Firstly, let us define the following set:

$$S_{\varepsilon,X} = \{t \in \mathbb R_{\geq 0} : \text{if }x\geq X\text{ then }|f(x+t)-f(x)| \leq \varepsilon\}.$$ By hypothesis, for any fixed $\varepsilon$, we have $$\bigcup_{X\in\mathbb R_{\geq 0}}S_{\varepsilon,X} = \mathbb R_{\geq 0}.$$ Note that each set $S_{\varepsilon,X}$ is closed because for a fixed $x$, the set of values of $t$ such that $|f(x+t)-f(x)|\leq \varepsilon$ is closed and $S_{\varepsilon,X}$ is an intersection of these closed sets over all $x\geq X$.

Note that we could also say that $$\bigcup_{X\in\mathbb Z_{\geq 0}}S_{\varepsilon,X} = \mathbb R_{\geq 0}.$$ since the sets $S_{\varepsilon,X}$ increase with $X$ - giving a countable union of closed sets whose union is the whole space.

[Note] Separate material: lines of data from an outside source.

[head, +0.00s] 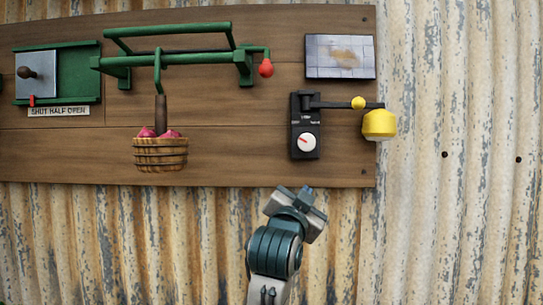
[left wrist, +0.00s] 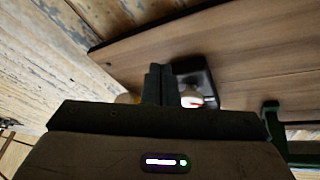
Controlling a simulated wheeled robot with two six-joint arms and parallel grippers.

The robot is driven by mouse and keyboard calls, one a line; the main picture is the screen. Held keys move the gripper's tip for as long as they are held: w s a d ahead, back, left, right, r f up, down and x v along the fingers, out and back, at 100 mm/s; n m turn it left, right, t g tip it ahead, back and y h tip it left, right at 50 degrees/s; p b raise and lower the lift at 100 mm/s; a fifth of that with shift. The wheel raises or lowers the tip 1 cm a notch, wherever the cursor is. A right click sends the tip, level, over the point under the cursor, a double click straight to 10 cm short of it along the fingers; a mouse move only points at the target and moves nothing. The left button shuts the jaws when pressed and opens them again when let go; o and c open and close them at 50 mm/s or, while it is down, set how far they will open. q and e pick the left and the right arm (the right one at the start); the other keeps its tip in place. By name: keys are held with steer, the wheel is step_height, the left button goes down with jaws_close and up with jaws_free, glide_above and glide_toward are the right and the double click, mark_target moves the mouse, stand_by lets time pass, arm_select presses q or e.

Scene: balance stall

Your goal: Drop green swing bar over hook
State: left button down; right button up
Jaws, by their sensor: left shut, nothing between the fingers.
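The green swing bar (head: 170,30) is at the top left of the board in the head view. It stands raised above a lower green rail (head: 170,59), with its arms reaching down to the rail's ends. A short green arm with a red ball (head: 266,68) is at the rail's right end. A green hook-shaped piece (head: 158,70) with a brown grip hangs at the rail, above a basket. My left gripper (head: 306,197) is shut and empty, below the board's lower edge and well away from the bar. Its closed fingers also show in the left wrist view (left wrist: 160,84).
A black dial box (head: 305,142) with a lever and yellow weight (head: 379,125) is above my left gripper. A basket (head: 160,155) with pink items, a sliding shutter (head: 36,75) and a grey panel (head: 340,57) are also on the board. Corrugated wall (head: 460,200) surrounds it.

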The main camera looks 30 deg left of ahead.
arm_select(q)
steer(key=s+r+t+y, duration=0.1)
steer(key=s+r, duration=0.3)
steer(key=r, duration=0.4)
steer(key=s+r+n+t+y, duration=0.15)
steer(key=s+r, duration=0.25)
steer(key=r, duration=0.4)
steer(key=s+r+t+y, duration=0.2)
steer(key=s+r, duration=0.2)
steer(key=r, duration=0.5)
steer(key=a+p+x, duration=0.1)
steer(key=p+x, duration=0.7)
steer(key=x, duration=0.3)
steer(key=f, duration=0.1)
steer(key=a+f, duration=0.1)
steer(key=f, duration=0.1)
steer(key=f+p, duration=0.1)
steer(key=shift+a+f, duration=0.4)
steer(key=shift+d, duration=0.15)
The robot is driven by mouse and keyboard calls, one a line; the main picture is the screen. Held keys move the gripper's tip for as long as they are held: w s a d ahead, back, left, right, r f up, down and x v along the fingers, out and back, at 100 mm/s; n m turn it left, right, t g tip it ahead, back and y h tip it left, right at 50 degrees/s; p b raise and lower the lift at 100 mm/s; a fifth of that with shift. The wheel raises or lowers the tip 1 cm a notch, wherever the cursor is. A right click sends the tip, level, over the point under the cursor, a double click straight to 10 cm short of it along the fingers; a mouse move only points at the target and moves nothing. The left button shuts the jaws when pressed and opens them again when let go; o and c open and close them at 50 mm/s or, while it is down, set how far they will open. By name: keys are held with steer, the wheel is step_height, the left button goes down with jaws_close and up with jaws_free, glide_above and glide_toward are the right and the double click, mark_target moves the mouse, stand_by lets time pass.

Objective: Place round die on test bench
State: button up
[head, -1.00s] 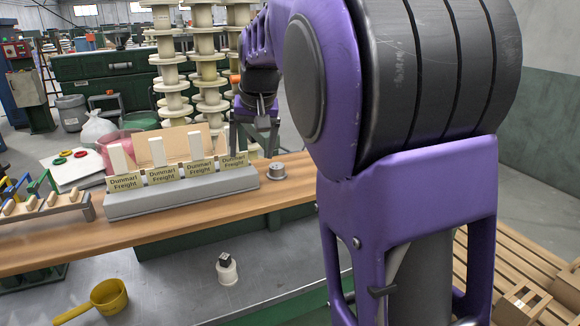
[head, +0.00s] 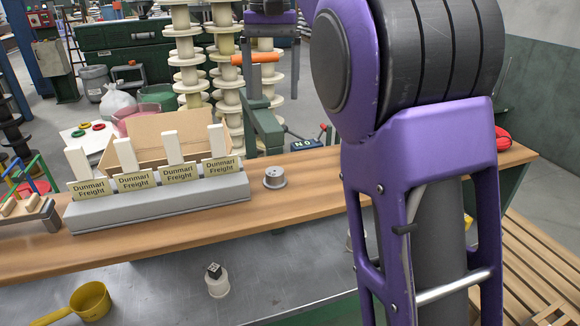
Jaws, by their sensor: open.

We can then apply the Baire Category Theorem to say that since a countable union of closed sets has non-empty interior, some element of the union must have an interior! In particular, for any $\varepsilon>0$, there must be some $X$ such that some interval $(a,b)$ is a subset of $S_{\varepsilon,X}$. However, then if we have that $x,y \geq X + a$ and $|x-y| < |b-a|$ we could choose some pair $a',b'\in (a,b)$ with $x-a' = y-b'$ and then observe that $$f(x)=f(x-a' + a')$$ $$f(y)=f(y-b' + b')$$ Then the distance from $f(x)$ to $f(x-a')$ is at most $\varepsilon$ as is the distance from $f(y)$ to $f(y-b')$ since $a',b'\in \subseteq S_{\varepsilon,X}$. Thus we find that if $x,y \geq X+a$ and $|x-y| < |b-a|$ we have $|f(x)-f(y)| \leq 2\varepsilon$ - and this works out for any choice of $\varepsilon>0$. This fact suffices to establish that $f$ is uniformly continuous with a small bit of further work.